In het onderwijs worden toetsen nog te vaak gezien als unidirectionele feedback voor de leerling. Nochtans zijn de resultaten van de leerlingen een belangrijke bron van feedback voor de leerkracht over zijn manier van lesgeven, de kwaliteit van zijn instructie. Meer nog, op schoolniveau kunnen de gegevens die onder andere door toetsen verzameld worden, gebruikt worden om de kwaliteit van de leerlijnen, de didactische aanpak… te evalueren en bij te sturen. Ook al kan dat bedreigend overkomen, is het toch belangrijk om hier oog voor te hebben.

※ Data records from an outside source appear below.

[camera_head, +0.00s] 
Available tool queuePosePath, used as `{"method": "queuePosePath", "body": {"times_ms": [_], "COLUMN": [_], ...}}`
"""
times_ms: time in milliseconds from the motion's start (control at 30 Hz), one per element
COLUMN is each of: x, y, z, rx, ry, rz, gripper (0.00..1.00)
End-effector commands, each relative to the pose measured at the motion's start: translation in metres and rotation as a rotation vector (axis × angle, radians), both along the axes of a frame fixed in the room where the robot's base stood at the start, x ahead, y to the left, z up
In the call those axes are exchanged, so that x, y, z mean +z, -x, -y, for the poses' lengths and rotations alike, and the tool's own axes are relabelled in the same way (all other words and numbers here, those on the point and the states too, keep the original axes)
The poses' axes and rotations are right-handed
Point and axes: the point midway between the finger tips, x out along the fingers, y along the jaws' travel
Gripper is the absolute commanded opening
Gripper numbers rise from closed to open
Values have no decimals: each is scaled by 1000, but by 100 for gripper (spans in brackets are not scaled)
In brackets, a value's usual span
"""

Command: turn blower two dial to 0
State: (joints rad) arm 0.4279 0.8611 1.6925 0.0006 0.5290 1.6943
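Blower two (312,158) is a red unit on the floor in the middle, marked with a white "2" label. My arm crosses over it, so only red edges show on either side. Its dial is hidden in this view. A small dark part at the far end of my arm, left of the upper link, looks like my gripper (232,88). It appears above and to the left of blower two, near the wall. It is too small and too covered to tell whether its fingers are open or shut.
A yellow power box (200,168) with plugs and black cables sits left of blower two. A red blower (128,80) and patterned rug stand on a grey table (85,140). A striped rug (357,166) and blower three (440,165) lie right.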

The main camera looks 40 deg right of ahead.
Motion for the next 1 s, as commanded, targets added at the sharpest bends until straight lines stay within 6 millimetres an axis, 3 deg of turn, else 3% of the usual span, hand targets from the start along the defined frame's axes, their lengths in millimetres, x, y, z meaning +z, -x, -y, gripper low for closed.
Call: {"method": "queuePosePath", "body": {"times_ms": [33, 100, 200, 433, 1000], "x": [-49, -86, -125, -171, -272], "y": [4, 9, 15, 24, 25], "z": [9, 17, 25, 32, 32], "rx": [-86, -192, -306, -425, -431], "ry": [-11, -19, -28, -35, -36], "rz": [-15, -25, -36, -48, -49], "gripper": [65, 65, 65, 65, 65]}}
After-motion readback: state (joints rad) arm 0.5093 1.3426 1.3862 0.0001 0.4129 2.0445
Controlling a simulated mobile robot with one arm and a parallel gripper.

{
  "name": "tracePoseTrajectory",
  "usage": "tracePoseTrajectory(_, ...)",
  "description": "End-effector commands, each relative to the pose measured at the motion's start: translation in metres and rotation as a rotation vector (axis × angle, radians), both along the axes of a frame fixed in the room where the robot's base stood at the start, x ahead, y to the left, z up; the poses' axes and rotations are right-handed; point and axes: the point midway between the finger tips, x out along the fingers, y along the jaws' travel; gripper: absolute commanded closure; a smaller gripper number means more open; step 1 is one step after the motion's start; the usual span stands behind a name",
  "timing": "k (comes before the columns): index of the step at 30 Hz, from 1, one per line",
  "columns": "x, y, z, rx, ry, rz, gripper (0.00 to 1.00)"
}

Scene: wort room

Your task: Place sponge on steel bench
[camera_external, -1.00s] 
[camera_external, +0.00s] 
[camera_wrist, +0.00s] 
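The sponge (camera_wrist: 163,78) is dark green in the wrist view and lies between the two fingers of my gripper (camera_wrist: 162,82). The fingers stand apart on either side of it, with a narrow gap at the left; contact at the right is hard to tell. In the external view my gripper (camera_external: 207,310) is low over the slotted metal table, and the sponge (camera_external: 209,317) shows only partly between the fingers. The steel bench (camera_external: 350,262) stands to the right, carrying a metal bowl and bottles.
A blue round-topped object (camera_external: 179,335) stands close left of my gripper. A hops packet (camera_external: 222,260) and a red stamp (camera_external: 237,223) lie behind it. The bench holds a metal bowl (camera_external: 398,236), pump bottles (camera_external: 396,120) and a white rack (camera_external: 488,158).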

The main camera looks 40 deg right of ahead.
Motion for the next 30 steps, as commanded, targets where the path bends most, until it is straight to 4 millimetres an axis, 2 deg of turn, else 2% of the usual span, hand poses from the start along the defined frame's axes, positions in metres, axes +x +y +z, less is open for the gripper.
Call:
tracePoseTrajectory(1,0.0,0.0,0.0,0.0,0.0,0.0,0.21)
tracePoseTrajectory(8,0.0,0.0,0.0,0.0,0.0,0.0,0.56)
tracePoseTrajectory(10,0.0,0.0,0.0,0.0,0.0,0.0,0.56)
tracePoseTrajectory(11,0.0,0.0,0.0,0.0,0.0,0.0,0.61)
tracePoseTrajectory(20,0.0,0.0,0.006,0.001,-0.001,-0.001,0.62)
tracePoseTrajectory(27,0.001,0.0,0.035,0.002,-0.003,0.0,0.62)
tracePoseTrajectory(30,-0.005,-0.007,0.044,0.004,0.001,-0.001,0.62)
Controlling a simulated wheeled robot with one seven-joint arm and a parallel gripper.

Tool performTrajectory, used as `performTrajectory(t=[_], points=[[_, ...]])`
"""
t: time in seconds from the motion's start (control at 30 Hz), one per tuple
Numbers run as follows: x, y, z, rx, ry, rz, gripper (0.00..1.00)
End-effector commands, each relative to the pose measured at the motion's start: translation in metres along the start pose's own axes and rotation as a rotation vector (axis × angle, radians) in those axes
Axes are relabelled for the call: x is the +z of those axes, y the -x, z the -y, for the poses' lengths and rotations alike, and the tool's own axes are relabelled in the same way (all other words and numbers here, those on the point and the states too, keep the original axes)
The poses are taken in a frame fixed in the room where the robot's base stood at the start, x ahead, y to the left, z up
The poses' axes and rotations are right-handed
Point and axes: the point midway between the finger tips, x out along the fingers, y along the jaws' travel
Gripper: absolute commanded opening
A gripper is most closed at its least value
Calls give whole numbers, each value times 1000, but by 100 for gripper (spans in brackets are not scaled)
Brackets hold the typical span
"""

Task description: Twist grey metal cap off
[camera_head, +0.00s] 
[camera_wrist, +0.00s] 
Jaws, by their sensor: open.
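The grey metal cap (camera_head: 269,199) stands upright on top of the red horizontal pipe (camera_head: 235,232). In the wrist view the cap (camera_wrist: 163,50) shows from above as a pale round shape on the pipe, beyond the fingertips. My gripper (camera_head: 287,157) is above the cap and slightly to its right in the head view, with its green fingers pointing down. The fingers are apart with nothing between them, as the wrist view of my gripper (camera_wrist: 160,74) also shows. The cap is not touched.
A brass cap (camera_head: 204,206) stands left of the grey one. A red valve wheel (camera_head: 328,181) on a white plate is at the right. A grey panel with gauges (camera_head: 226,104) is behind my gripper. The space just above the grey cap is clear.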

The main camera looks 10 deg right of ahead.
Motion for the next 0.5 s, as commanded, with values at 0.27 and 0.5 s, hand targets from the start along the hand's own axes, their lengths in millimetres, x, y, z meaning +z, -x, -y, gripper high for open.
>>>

Centraal in dit boek staat de EPU-cyclus. EPU staat voor Evalueren, Plannen, Uitvoeren. Elke fase van deze cyclus heeft zijn eigen uitwerking. In de evaluatie-fase verzamel, analyseer en interpreteer je de gegevens die relevant zijn om de ontwikkeling van de leerlingen en de kwaliteit van het aangeboden onderwijs te analyseren. Dit analyseren vraagt dat je objectief naar de gegevens kijkt ze interpreteert en de besluiten neemt die zich opdringen. Die besluiten vertaal je in de volgende fase naar een plan van aanpak waarin je concrete doelen stelt, leerlingen clustert en een aanbod uitwerkt met een passende aanpak. NA de derde fase, het uitvoeren, begint de EPU-cyclus dan opnieuw.

Het boek bestaat uit drie duidelijke delen. Het eerste deel is geschreven op maat van de leerkracht die in zijn klas aan de slag wil gaan met de gegevens die hij daar voorhanden heeft. De verschillende fasen van de EPU-cyclus worden voor hem concreet uitgewerkt. Hij krijgt een stap-voor-stap-handleiding om te komen tot een groepsplan waarmee hij tegemoet kan komen aan de verschillende onderwijsbehoeften van zijn leerlingen.

Het tweede deel is geschreven voor directies en beleidsteams die hun leerkrachtenteam willen trainen in het werken met de data die ze kunnen verzamelen. Zij krijgen in dit deel een uitgewerkt trainingsprogramma aangereikt dat ze hiervoor kunnen gebruiken.

In het derde en laatste deel geven de auteurs achtergrondinformatie over het werken met de EPU-cyclus in het kader van het opbrengstgericht en data-gestuurd werken. De aandachtige Vlaamse lezer zal hier onmiddellijk merken dat het in dit boek vertelde verhaal perfect toepasbaar is in Vlaanderen, ook al verwijst het hier en daar naar typisch Nederlandse fenomenen.

Een boek dat heel goed aansluit bij het actuele thema van het op bewijs gebaseerde onderwijs. Een aanrader voor iedereen die zich wat dieper wil inwerken in het werken met data in het onderwijs.